To take another’s knowledge as one’s own is a very subtle deception. But we all have embraced it. Not only embraced—we are ready to fight for it. People fall into disputes and fight—"my view!" Swords are drawn—over views. The strangest thing is: not one of your views is your own; all are others’. "My view" is utterly false. Which view is yours? Is there even one view you can call your own? If you search, you will find not a single one. When we are burdened by such alien views, our own experience cannot arise.
Therefore the first freedom needed for the search for truth is freedom from shraddha, and freedom from non-shraddha. A mind unbound, accepting its own ignorance—that is the first freedom. Without it no road opens ahead.
So this morning I pray: be free of shraddha, be free of non-shraddha, be free of belief. Be free of dogma, tradition, sect. Break these nets from the mind. And the moment you see, understand—these nets break. You need not go into the room and "fight" them—understanding itself breaks the net.
If the mind becomes free in this way—from shraddha and non-shraddha, from belief and disbelief—it becomes very clear, very simple, very natural. The preparation for search is done; the first step is complete.
This is the first point I have said this morning. Yes—tomorrow morning I will speak of the awakening of Vivek—discernment. Become free of shraddha—and Vivek can be born. When the mind is free of shraddha, Vivek awakens. I will speak of Vivek tomorrow. When Vivek awakens and there is freedom from shraddha—then, on the third day, I will speak of another small thing: if that too happens in one’s life—what we call Samadhi—the state of utterly unvexed, formless consciousness; objectlessness.
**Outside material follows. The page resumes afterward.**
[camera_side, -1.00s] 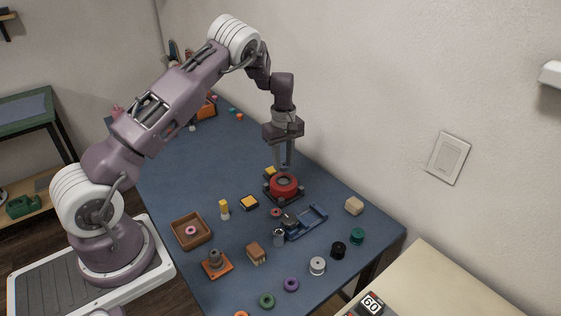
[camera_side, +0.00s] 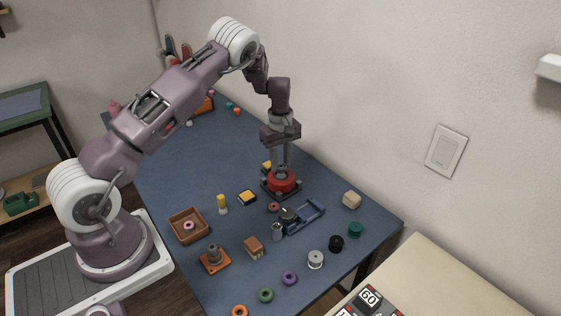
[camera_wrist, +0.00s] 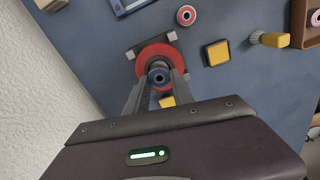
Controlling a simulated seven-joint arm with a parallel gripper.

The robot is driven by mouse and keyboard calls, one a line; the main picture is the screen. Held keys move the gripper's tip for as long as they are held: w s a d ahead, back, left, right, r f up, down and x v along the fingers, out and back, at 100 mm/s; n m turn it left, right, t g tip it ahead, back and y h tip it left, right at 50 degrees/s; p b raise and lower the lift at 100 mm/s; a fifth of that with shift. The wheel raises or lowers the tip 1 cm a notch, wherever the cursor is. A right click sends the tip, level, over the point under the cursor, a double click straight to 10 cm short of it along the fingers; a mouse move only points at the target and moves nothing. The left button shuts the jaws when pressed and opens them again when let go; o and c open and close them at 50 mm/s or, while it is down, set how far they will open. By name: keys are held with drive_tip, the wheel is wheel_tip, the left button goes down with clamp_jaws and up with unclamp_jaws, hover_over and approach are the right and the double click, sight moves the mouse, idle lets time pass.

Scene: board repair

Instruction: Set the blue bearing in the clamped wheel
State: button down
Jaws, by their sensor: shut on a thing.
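The red wheel (camera_side: 284,187) sits in a dark clamp fixture on the blue table, with grey clamp blocks around it. In the wrist view the wheel (camera_wrist: 154,55) shows as a red ring below my gripper. My gripper (camera_wrist: 158,82) points down over the wheel and is shut on the blue bearing (camera_wrist: 159,76), a small blue ring with a dark centre. The bearing appears over the middle of the wheel; I cannot tell whether it touches or is inside the bore. In the side view my gripper (camera_side: 281,166) hides the bearing.
A yellow-topped block (camera_side: 247,198) and a blue vise-like tool (camera_side: 303,217) stand near the wheel. A brown tray (camera_side: 189,226) holds a pink ring. Several coloured rings and spools lie toward the front edge. The wall is close behind the table.

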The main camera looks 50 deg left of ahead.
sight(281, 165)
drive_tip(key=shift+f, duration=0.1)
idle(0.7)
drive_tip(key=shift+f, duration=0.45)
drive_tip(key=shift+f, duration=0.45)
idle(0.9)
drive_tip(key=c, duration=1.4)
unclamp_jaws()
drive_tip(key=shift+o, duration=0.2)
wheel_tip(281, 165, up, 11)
Free from shraddha, with Vivek awakened—and before the mind all objects, all subjects, thoughts, imaginations dissolve—nothing remains before the mind. Free of shraddha, Vivek awakened—and before the mind remains only the infinite void, the hush, the peace, the silence. If these three are completed, man stands where God is. There his eyes open where truth is. There his life begins to ripple; the waves arise within—where the person dissolves and the Total—the all-being—becomes the meeting.
I will speak of Samadhi on the final day. Today I have spoken of freedom from shraddha. Tomorrow—how to awaken Vivek. And the day after, how Samadhi descends—how it arrives in our life. In these three steps we shall inquire. If you have questions, ask them in the evening—whatever facets I have missed will come through your questions and can be addressed.
Now we shall sit for the morning meditation. Before we sit, let me say two small things about meditation.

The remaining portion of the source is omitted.